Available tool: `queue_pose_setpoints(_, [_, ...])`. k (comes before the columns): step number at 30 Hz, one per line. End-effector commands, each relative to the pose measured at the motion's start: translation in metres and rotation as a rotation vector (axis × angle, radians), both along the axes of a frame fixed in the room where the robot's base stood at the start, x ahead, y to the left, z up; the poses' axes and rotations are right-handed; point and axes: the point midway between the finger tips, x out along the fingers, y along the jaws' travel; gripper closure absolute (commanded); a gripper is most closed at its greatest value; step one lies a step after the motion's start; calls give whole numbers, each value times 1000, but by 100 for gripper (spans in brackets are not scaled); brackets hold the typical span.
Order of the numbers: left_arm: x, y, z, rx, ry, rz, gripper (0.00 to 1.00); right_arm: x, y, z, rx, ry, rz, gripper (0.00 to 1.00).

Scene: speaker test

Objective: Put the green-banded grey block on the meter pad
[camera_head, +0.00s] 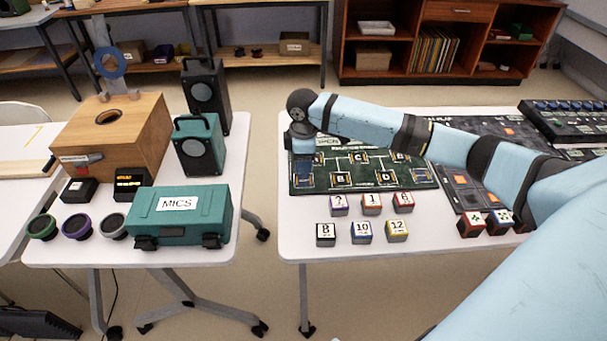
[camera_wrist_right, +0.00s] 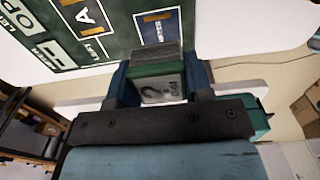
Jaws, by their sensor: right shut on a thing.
━━━━
Without the pictures, repeat exactly the lines running from the line containing "Objective: Put the" through the end of the data, both ends included.

SOLVED PROBLEM:
Objective: Put the green-banded grey block on the meter pad
[camera_head, +0.00s] 
[camera_wrist_right, +0.00s] 
Jaws, by their sensor: right shut on a thing.

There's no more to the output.